Tablo 11.’de öncelikli hedeflere baktığımızda dikkat çeken şeylerden biri iş güvenliği ve işçi sağlığı ile ilgili birimin hedefinin olmadığıdır. Aslında genel stratejik kararlar arasında iş güvenliği ile ilgili politikalarda güncellemeler yapılacağı, eksik belgelerin tamamlanacağı ve tüm çalışanların bu konuda bilinçlendirileceği ile ilgili kararlar alınmıştır. Bu konudaki uygulamanın düzenleyicisi olacak departman da insan kaynakları departmanı olmalıdır. İş kazalarının sık yaşandığı böyle bir iş kolunda, insan kaynakları departmanının öncelikli hedefleri arasında işçi sağlığı ve iş güvenliği politikalarının etkin düzenlemeye tabi tutulması gerektiği inancındayız.

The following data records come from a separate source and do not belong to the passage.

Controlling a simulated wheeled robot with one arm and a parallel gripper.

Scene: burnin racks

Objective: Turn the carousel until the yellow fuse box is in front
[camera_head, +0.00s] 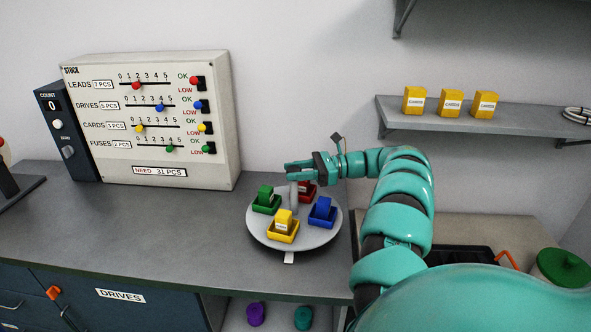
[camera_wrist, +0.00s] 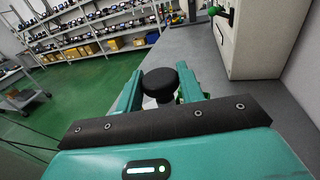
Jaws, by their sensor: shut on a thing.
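The round grey carousel (camera_head: 262,233) stands on the bench. It carries a yellow box in a yellow tray (camera_head: 283,230) at the front, a green one (camera_head: 266,201) at the left, a blue one (camera_head: 322,212) at the right and a red one (camera_head: 307,191) at the back. The yellow box sits just behind and slightly left of a small white tag (camera_head: 289,257) on the bench at the carousel's front edge. My gripper (camera_head: 292,170) is over the carousel's central post. In the wrist view its fingers are shut on a black round knob (camera_wrist: 160,82).
A stock board (camera_head: 150,120) with sliders and a dark counter box (camera_head: 66,130) stand left of the carousel. A wall shelf (camera_head: 470,115) at right holds yellow card boxes (camera_head: 451,103). The bench (camera_head: 170,230) left of the carousel is clear.

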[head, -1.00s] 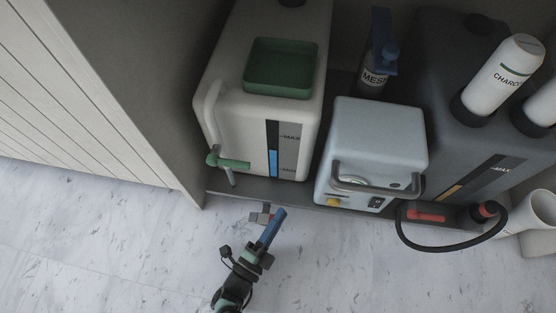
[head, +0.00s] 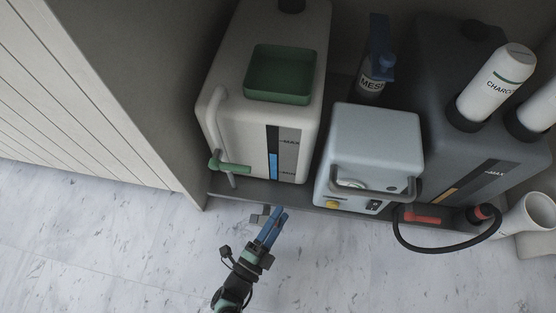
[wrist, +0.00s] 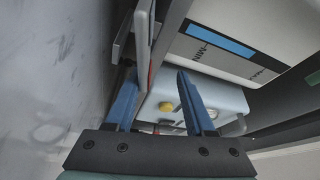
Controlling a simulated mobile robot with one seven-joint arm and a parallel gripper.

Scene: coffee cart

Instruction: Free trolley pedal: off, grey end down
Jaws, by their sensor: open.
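The trolley pedal (head: 257,218) is a small grey piece jutting out low at the front edge of the trolley's dark base, just left of my fingertips in the head view. In the wrist view, grey plates that look like the pedal (wrist: 144,40) stand near my left finger, with a thin red strip beside them. I cannot tell which pedal end is down. My gripper (head: 280,211) is open, with two blue fingers apart and nothing held. In the wrist view, my gripper (wrist: 156,76) has the pedal's lower part between or behind its fingers; contact is unclear.
Above the pedal stands a white tank (head: 227,130) with a green tray and a green-handled tap. A pale blue box (head: 375,140) with a grey handle is to its right. A black hose (head: 440,249) loops out at the right. The marble floor in front is clear.

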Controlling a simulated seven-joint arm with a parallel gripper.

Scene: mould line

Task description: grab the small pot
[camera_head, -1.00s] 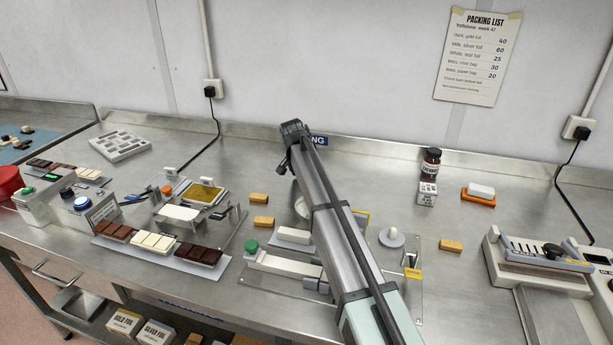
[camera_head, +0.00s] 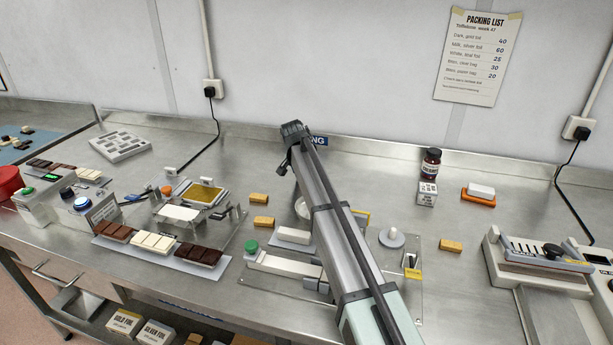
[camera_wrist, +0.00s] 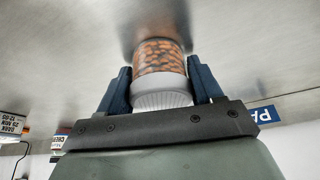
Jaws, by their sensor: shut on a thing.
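The small pot (camera_wrist: 159,57) shows in the wrist view, a clear jar of orange-brown pieces with a white ribbed lid. My gripper (camera_wrist: 160,85) has a dark blue finger on each side of it and is shut on it around the lid end. In the wrist view the pot's far end is close to the metal surface; I cannot tell whether it touches. In the head view my arm hides the fingers and the pot.
A dark labelled jar (camera_head: 431,165) and a small white box (camera_head: 427,194) stand right of my arm. A white block on an orange base (camera_head: 479,194) is farther right. A plate with a green knob (camera_head: 251,246) lies below my arm. The counter behind the jar is clear.

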Belirtilen hedeflerin başlığına baktığımızda daha çok idari personelin ihtiyaçlarına yönelik politikaların hüküm süreceği kanısı oluşmaktadır. Elbette gerçekleştirilmesi arzulanan hedefler şirketin çehresini ve yapısını olumlu yönde değiştirecektir. Ancak unutulmamalıdır ki çalışan tüm personelin sağlığı ve iş güvenliği her şeyin önünde gelmektedir. Bu anlamda politikaların önceliklerinde bazı eksikliklerin olduğu söylenebilir.

Eksik olan iş tanımları tamamlanmadan etkin bir performans değerlemeden ve ücret politikalarından bahsetmek mümkün değildir. İş tanımlarının eksik olması aynı

zamanda iş süreçlerinde yaşanacak tıkanıkların ve dar boğazların sebebi olarak gizliden bir engelleyici olarak süreçleri olumsuz etkileyecektir. Gizli engelleyici olarak kastedilen şey “somut olarak ortada sıkıntı oluşturacak sebebin gözükmeyişi” şeklinde ifade edilebilir. İş tanımlarının eksik olması, ihtiyaçlar ve dönemler dahilinde güncellenmemesi, işletmeyi bir kaosa ve çatışmaya doğru sürükleyecektir. Bu da çalışanların birim içinde birbirleriyle çekişmelerinden birimler arası yöneticilerin kendi aralarında yaşayacakları yetki sorunlarına kadar bir dizi sorunu beraberinde getirecektir. İş tanımlarının eksikliği giderildikten sonra performans değerleme, ücret yönetimi, çatışma yönetimi ve uyumlaştırma, birimler arası iletişimi kuvvetlendirmenin öneminden bahsedilebilir.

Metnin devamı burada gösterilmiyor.